NVMe-over-Fabrics (NVMe-oF) Interface
Why New Interface?
NVMe-oF has emerged to break through the scaling limitations of PCIe-attached NVMe. NVMe-oF allows storage applications to talk to remote NVMe devices over network and consequently unblocks those applications from the physical limitation on the number of PCIe lanes a single host can have. NVMe-oF performs encapsulation/decapsulation at each layer of the software stack to maintain end-to-end NVMe semantics across a range of topology. The following illustrates how an NVMe command travels from client (hosts) to server SSDs through NVMe-oF protocol.

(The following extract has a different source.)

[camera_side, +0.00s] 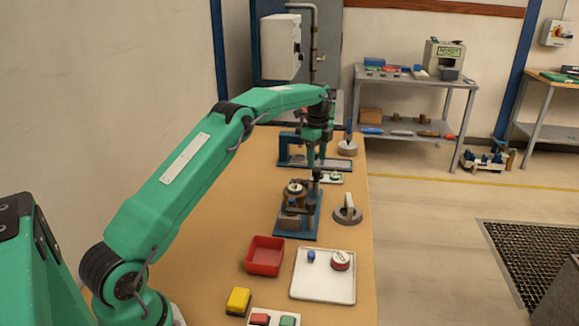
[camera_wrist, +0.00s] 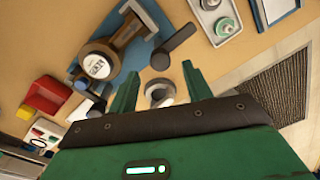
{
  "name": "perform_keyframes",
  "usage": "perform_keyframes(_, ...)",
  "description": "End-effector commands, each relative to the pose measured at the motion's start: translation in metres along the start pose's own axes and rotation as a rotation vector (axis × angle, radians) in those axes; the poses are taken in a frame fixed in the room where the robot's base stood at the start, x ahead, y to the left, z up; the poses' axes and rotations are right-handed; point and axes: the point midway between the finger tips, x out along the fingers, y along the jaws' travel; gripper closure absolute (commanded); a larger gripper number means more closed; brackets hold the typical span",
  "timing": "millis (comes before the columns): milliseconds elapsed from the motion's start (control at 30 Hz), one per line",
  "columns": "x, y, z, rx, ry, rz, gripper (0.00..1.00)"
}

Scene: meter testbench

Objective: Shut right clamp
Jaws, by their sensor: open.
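A meter (camera_wrist: 97,65) with a round white dial sits in a fixture on a blue base plate (camera_wrist: 79,46) in the wrist view. A dark lever (camera_wrist: 174,46) with a rounded end sticks out on its right, angled away from the dial. Darker clamp parts (camera_wrist: 98,104) show at its lower left, partly hidden by my gripper. I cannot tell which of these is the right clamp. The fixture also shows in the side view (camera_side: 299,222). My gripper (camera_wrist: 160,80) is open and empty, its green fingers apart, right of the meter. In the side view my gripper (camera_side: 316,160) is above the bench, behind the fixture.
A grey ring with a handle (camera_side: 347,214) stands right of the fixture. A red bin (camera_side: 264,255), a white tray (camera_side: 323,288) and a yellow block (camera_side: 238,301) are nearer the camera. Bare bench shows left of the fixture.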

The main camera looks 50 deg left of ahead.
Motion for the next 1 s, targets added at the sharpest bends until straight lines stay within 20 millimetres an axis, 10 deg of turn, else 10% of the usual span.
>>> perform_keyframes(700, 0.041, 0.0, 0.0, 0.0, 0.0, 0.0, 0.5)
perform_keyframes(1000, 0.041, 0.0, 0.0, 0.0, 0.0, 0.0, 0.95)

Network Transport (TCP vs. RDMA)
The network fabric used for NVMe-oF can be several types (i.e., Fibre Channel, RDMA, and TCP) according to the current NVMe-oF 1.1 Specification. POS currently supports TCP and RDMA (RoCE v2). We should be aware of pros and cons of each transport type, so that we could make the best decision under various constraints.
TCP transport relies on commodity network hardware including switches, Ethernet NICs, and cables. Datacenter can utilize their existing TCP network with NVMe/TCP. Operating TCP network infrastructure is relatively cheaper and also has wider community support. However, we can’t avoid going through kernel stack that uses TCP sockets and handling network interrupts, which could affect the latency of an I/O request, significantly. TCP transport also generally requires more CPU resources than RDMA does.
RDMA transport offloads the entire network processing stack to its custom hardware and saves host CPU cycles to process packets. It can also achieve extremely low latency by bypassing the kernel stack, resulting in better performance. On the other hand, the cost of RDMA-specific switches, NICs, and cables is known to be more expensive than TCP-based commodity hardwares because RDMA relies on a lossless network.
The following figure illustrates the network I/O path of TCP and RDMA. The major difference is whether Kernel Space is involved in I/O or not. As described before, a TCP packet goes through Kernel Space with multiple context switches, while RDMA packet bypasses the intermediate layers and directly gets to the User Space.
POS as an NVMe-oF Target
PSD (PoSeiDon) server is a (Samsung & Inspur)-engineered storage server that runs POS. POS enables initiator to access PSD server (specifically, NVM subsystem) as if it is a single or multiple local block device(s), while in reality the device is remotely mapped to multiple physical NVMe SSDs on PSD server. POS internally manages a pool of NVMe SSDs called POS array to construct volume(s) and expose the devices as a namespace to the initiator side in accordance with NVMe-oF specification.
The following network diagram shows how PSD server can be networked to support multiple initiators and NVM subsystems. PSD server instantiates two NVM subsystems, where the first one (called “0”) is assigned with a single controller (called “A”) and the second one (called “1”) has two controllers (called “A” and “B”). As in the example, an NVMe-oF block device on the Initiator side is always mapped to a single POS volume on the target side, while a single POS volume can be connected by multiple controllers and initiators. The types of available network transport currently are TCP and RDMA (RoCE v2). In addition to the user I/O path, there is a separate network path that allows a system administrator to perform storage provisioning, monitoring, troubleshooting, testing, and etc. This management network is only accessible locally through Unix Domain Socket.